While this work goes on, Europe must invest for the future. This Presidency sees the first major moves to define the European Union's next budget framework for 2014-2020. Pressures on national treasuries are heavy for all the obvious reasons, but Europe cannot afford to step back from the strategic investment and solidarity that the European Union represents. This budget underpins the Europe 2020 strategy. The Presidency is confident that in the coming months this sensitive budget negotiation can make a fair and reasonable start. We will set a scene for a final budget deal next year. Our ambition is to work hard and fair to clarify issues at stake and to understand what the Commission proposal means for every member state.

A growing Europe needs a secure Europe. Security depends on maintaining confidence in our policies, institutions, communities and ourselves. The institutional and community framework includes border management policies that work and enjoy the respect of citizens. Reasonable and orderly processes of migration help Europe. Chaotic pressure on Europe's borders brought about by events beyond our control creates serious new problems for many member states. This can even call into question our hard-won internal solidarity on free movement of people. The Polish Presidency will push for enhanced capacity to help Frontex deal with these unexpected crises.

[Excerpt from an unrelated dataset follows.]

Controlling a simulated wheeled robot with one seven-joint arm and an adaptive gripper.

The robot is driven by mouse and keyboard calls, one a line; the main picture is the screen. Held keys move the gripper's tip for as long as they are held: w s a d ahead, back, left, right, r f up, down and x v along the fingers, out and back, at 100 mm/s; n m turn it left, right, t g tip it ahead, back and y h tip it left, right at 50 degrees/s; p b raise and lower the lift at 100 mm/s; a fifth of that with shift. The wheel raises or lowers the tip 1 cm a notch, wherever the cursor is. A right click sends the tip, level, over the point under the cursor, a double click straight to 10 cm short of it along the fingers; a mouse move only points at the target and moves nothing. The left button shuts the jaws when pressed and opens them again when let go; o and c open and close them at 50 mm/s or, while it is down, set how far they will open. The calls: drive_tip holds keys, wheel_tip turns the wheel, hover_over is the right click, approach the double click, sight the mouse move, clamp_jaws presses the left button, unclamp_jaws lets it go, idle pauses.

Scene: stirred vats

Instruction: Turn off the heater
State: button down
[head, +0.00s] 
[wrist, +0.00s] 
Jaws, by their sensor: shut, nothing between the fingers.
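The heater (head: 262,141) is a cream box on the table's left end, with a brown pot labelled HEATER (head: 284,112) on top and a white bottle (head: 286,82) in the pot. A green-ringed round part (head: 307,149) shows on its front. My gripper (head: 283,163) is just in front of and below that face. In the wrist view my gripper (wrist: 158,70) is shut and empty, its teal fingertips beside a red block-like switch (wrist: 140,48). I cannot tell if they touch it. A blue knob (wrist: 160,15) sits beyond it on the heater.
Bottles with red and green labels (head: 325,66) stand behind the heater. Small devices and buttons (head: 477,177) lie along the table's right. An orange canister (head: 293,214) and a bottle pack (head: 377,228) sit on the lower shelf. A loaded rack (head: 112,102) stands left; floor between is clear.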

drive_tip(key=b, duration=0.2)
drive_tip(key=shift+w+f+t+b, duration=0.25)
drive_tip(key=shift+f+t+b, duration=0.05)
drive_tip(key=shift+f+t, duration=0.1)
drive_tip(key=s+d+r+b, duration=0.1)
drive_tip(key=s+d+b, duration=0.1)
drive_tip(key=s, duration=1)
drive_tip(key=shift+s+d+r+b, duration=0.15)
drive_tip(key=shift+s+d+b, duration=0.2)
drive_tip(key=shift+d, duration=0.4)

At the most basic human level of security is food. A secure Europe means having ways to cope with shocks to global food supplies. Security also comes from biodiversity - balancing economic development with essential environmental protection. The Common Agricultural Policy has served Europe well but it needs reform. The Presidency will promote good compromises which combine market-based reforms with continuing support where that makes sense, especially for less developed rural areas.

A Europe secure in itself articulates a credible and united voice in international affairs. Here the Lisbon treaty opens up new ways to deploy different sorts of power to make policy and to have a collective impact. The Presidency means to develop these options, pushing hard to bring together civilian and military operations, and supporting the high representative as she builds up the European Union's collective external policy networks.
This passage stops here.